Many also found the concept of core inflation a difficult concept to grasp, despite being provided with several explanations and examples. Participants largely viewed energy and food as essential goods, and they disagreed with excluding them from core inflation measures. This also created confusion about the central bank’s two per cent headline inflation target and what the central bank uses to make monetary policy decisions.

“The disconnect between official inflation data and Canadians’ daily experiences led to diminished trust in the CPI — and, by extension, in the Bank — because the data are used to make interest rate decisions,” the report read.

“Some stakeholders questioned whether the Bank considers affordability concerns when setting monetary policy.”

The Bank of Canada’s report comes after Canadian inflation accelerated to 3.2 per cent in May, the highest headline inflation rate since December 2023. The acceleration was mainly driven by rising gasoline prices due to the war in Iran, as well as higher grocery prices.

The central bank’s report also comes after the C.D. Howe Institute published its own report that said the Bank of Canada’s communication around its monetary policy decisions is too technical for the general public to understand and places too much emphasis on core inflation.

Many stakeholders consulted by the Bank of Canada said it would be useful officials published a dashboard of inflation indicators because it would help Canadians understand complex information more easily. The dashboard should use plain language and an explanation of how each indicator is used, they said.

Think tanks and consumer advocates also called on the central bank to consider using complementary measures of inflation or indexes other than total CPI — such as a basic-needs basket or an affordability index — to track real-life experiences and provide a “more relevant picture of inflation.”

Housing affordability also dominated community conversations across all regions, with many feeling the central bank was acknowledging limitations monetary policy has over housing without offering solutions to a crisis that has been “visibly building for decades.”

Participants in these community consultations perceived interest rates to be the main reason for housing unaffordability. Many accepted that the central bank’s ability to address housing imbalances was limited after officials explained that multiple factors affect housing supply and demand, and that interest rates are just “one piece of the complex puzzle,” according to the report.

However, that acceptance wasn’t equal across the board.

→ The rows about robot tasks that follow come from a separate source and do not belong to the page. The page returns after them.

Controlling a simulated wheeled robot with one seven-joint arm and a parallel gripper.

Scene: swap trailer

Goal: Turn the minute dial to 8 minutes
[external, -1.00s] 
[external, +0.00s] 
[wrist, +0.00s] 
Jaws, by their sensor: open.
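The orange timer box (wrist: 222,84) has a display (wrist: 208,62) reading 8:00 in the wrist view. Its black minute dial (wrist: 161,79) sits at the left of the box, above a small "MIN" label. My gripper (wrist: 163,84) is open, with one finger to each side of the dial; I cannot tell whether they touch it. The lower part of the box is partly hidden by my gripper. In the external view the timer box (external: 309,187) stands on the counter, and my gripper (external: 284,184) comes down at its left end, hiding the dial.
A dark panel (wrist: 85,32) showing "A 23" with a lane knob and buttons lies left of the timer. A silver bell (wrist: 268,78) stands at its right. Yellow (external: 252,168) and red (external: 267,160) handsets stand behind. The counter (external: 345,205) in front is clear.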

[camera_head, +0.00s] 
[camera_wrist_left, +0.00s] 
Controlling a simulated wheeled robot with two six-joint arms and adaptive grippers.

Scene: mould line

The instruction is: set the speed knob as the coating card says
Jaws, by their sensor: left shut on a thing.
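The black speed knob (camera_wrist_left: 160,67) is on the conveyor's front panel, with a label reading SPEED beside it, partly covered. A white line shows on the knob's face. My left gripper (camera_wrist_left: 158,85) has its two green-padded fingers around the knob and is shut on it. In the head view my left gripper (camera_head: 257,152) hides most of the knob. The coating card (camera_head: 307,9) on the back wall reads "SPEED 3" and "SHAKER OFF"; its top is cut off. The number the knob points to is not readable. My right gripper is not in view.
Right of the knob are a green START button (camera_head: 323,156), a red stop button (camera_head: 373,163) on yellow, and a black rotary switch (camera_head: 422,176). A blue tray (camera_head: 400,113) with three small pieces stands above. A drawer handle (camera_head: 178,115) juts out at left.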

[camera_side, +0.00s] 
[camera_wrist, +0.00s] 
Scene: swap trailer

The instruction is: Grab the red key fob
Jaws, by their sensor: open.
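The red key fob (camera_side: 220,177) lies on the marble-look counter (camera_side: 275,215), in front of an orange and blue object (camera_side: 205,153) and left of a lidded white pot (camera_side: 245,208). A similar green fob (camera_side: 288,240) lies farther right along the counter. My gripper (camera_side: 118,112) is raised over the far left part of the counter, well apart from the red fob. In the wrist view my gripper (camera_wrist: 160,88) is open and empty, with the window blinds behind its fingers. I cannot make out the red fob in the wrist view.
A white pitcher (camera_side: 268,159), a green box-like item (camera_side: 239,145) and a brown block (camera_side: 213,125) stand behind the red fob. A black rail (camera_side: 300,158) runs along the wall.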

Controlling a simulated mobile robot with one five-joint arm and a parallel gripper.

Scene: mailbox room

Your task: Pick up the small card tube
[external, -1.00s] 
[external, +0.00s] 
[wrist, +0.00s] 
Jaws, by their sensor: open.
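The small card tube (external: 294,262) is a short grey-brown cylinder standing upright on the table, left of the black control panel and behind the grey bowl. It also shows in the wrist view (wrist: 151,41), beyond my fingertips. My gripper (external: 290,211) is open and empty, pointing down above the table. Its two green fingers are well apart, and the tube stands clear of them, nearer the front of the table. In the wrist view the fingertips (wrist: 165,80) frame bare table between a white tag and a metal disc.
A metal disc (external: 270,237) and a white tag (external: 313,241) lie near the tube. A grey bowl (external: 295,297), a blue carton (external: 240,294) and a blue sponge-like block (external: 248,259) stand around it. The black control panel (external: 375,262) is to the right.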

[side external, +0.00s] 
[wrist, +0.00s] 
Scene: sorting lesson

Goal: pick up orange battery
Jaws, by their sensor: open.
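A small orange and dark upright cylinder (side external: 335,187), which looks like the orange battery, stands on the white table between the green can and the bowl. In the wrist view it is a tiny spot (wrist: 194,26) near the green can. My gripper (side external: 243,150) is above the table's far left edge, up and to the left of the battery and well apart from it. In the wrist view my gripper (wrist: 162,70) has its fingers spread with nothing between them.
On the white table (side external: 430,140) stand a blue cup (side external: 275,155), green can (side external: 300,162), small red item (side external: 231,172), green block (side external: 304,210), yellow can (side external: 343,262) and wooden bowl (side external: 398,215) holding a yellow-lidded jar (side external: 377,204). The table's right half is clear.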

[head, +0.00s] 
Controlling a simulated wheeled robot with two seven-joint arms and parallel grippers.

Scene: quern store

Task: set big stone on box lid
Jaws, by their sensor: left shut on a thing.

Younger participants said they have given up on the idea of owning a home someday, and that the current system was letting them down. Many also said the central bank was falling short of addressing their concerns after officials tried explaining what it can and cannot do to address the housing crisis, the report said.

Older demographic groups — millennials, Gen X and boomers — generally understood that the central bank has little influence over the housing market but expressed frustration by the lack of action. Boomers, however, saw the explanation from Bank of Canada officials as avoiding accountability, the report noted.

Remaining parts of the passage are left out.